Belakangan ini kata e-voting mendadak sering diperbincangkan. Hal ini dikarenakan adanya wacana penerapan sistem Pemilu elektronik atau teknologi e-voting dalam Pemilu Presiden yang akan dilaksanakan pada tahun 2019. Alasannya, supaya Pemilu dapat dilaksanakan dengan biaya yang lebih terjangkau, lebih cepat, dan praktis. Namun, sebelum kita memberikan dukungan atau menolak ide tersebut, ada baiknya kita kaji dahulu, bagaimana penerapan e-voting di beberapa negara dan sistem elektronik seperti apakah yang dibutuhkan dalam pelaksanaan Pemilu di Indonesia.
Sistem pemilu elektronik atau dikenal dengan e-voting bukanlah hal yang baru di dunia. Sistem ini telah diterapkan di beberapa negara seperti: Belanda, Brazil, Irlandia, Filipina, dan Amerika.
Belanda adalah salah satu negara pertama yang mengadopsi e-voting. Hal ini wajar mengingat Belanda terikat dengan Freedom of Information Act (FOIA). Dengan diberlakukannya e-voting di Belanda, data rekaman proses pemilihan umum akan lebih mudah didapatkan.
Untuk menerapkan e-voting, Belanda mengeluarkan perangkat hukum pada tahun 1965 terkait dengan pemanfaatan komputer dalam Pemilu. Adapun pengaplikasiannya baru dimulai pada akhir tahun 1980-an. Sejak tahun 1994, pemerintah Belanda telah aktif mensosialisasikan penggunaan e-voting. Penggunaan teknologi ini diharapkan dapat memberikan kontribusi positif dalam pelaksanaan Pemilu. Penerapan e-voting pada saat itu, disandingkan dengan jargon-jargon kemudahan, efisiensi waktu, kecepatan perhitungan suara, dan penghematan anggaran.
Inisiasi pemanfaatan e-voting di Belanda dilakukan tanpa melalui mekanisme kajian publik dan hampir tidak ada bahasan mengenai kelayakan sistem jika ditinjau dari sisi keamanan maupun verifikasi. Diskusi akademis saat itu, lebih banyak berkutat pada aspek kegunaan dan kemudahan pelaksanaan e-voting. Walaupun pemerintah Belanda menerbitkan prasyarat sistem e-voting pada tahun 1994, standar sistemnya masih belum dijelaskan secara mendetail, termasuk juga bagaimana mekanisme kontrolnya.
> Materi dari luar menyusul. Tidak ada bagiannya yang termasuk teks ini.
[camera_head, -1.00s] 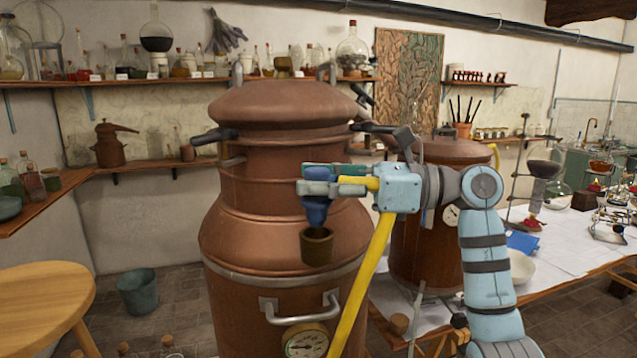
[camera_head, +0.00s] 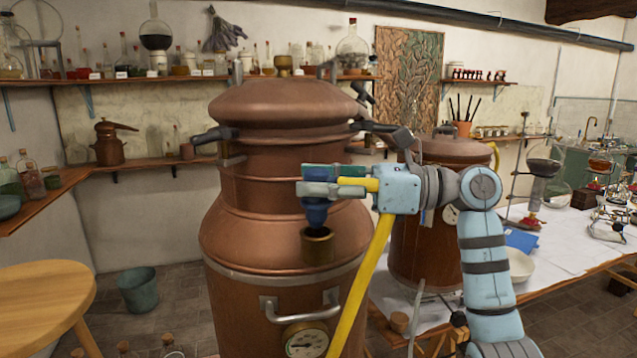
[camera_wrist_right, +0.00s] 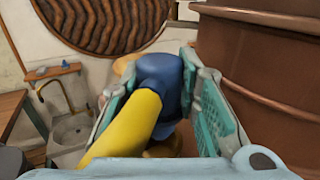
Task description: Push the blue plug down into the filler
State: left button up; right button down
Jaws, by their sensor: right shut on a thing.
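The blue plug (camera_head: 316,210) is held by my right gripper (camera_head: 331,180), whose fingers are shut on its upper part. The plug points down, its narrow lower end at the mouth of the brass filler (camera_head: 318,246) on the front of the large copper vessel (camera_head: 285,190). I cannot tell how far its tip is inside. In the right wrist view the plug (camera_wrist_right: 168,85) sits between my teal fingers, and a bit of brass shows below it. My left gripper is not in view.
A metal handle (camera_head: 300,305) and a pressure gauge (camera_head: 306,341) are below the filler. A second copper vessel (camera_head: 425,235) stands behind my right arm.

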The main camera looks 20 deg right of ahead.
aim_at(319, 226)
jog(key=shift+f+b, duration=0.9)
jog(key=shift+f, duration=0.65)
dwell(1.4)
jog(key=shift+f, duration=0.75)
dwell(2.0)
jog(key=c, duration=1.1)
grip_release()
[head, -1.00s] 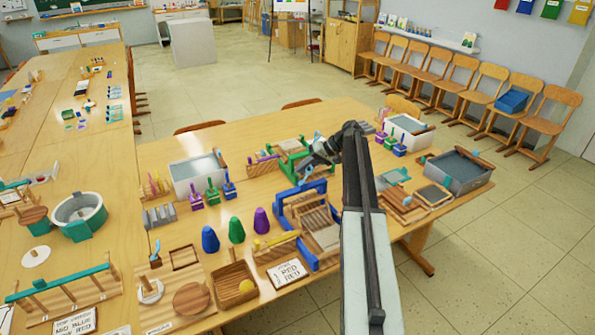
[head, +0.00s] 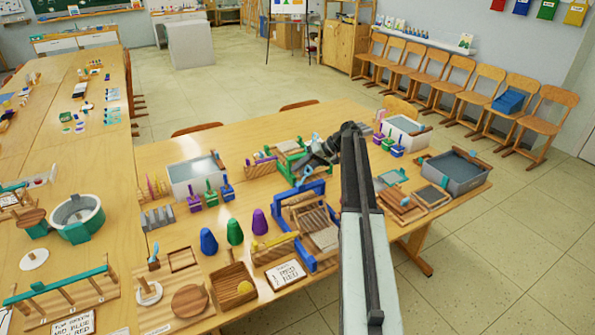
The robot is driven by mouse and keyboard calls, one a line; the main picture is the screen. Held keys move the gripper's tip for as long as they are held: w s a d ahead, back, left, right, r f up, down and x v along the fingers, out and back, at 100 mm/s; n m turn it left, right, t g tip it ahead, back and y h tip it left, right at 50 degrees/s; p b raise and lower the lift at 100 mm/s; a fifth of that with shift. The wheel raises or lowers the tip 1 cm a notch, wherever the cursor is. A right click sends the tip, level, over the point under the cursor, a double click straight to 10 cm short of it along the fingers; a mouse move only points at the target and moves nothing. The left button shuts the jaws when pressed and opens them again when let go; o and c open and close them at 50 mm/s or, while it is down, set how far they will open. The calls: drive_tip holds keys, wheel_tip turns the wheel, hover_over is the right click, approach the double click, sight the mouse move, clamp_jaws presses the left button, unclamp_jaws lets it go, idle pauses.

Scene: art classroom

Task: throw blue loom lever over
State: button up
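The blue loom (head: 308,262) stands on the right part of the long wooden table, with a blue frame around wooden slats and pale cloth.
A grey tray (head: 455,190) and wooden frames (head: 402,212) lie right of my arm. Blue, green and purple cones (head: 234,232), a wooden box (head: 233,306) and a lettered card (head: 286,274) lie left and in front. A white tub (head: 180,182) stands behind.

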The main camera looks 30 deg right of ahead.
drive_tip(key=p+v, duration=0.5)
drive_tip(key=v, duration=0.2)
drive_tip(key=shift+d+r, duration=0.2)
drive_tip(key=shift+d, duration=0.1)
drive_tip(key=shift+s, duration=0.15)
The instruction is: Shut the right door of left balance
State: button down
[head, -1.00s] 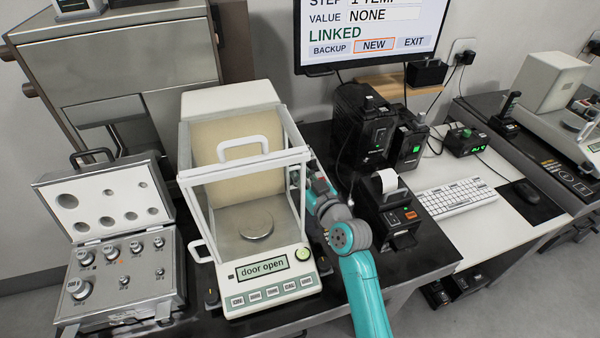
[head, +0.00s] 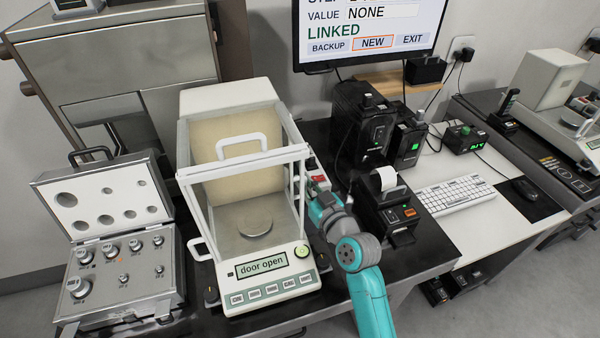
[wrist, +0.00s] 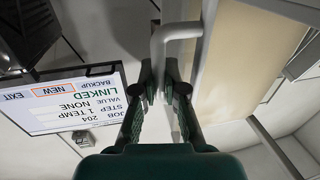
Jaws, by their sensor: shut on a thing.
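The left balance (head: 262,268) is a white draft shield with clear panes, a round pan (head: 254,222) and a display reading "door open". My gripper (head: 316,180) is at its right side, partly hidden by the arm links. In the wrist view my gripper (wrist: 165,88) is shut on the white right door handle (wrist: 172,32), whose bar runs between the fingertips. The right door's pane is clear and hard to make out, so I cannot tell how far it stands open. Other white handles show on the top (head: 242,142) and left side (head: 199,250).
An open weight case (head: 165,255) stands left of the balance. A printer (head: 388,205) and black boxes (head: 362,130) stand to the right, close to my arm. A monitor (head: 370,32) hangs behind.

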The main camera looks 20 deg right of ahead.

Bahkan pada tahun 1999, pemerintah daerah mengembangkan sendiri perangkat lunak untuk sistem e-voting yang digunakan dalam pemilihan lokal mereka.
Dalam Pemilu 2004, Belanda menerapkan sistem pemilihan melalui internet sehingga pemilih yang tinggal di luar negeri dapat berpartisipasi secara online. Pada tahun 2006, 90 persen suara pemilih dipungut menggunakan sistem elektronik. Menariknya, seluruh sistem pemilu elektronik yang digunakan Belanda, disediakan oleh dua perusahaan pengembang swasta domestik. Pemerintah daerah diharuskan membeli perangkat tersebut seharga € 5000 (berkisar Rp. 60 juta dengan nilai tukar saat itu) per buah, serta masih dibebani biaya tambahan untuk perawatan, penyimpanan, distribusi dan persiapan saat akan digunakan dalam sebuah pemilihan daerah.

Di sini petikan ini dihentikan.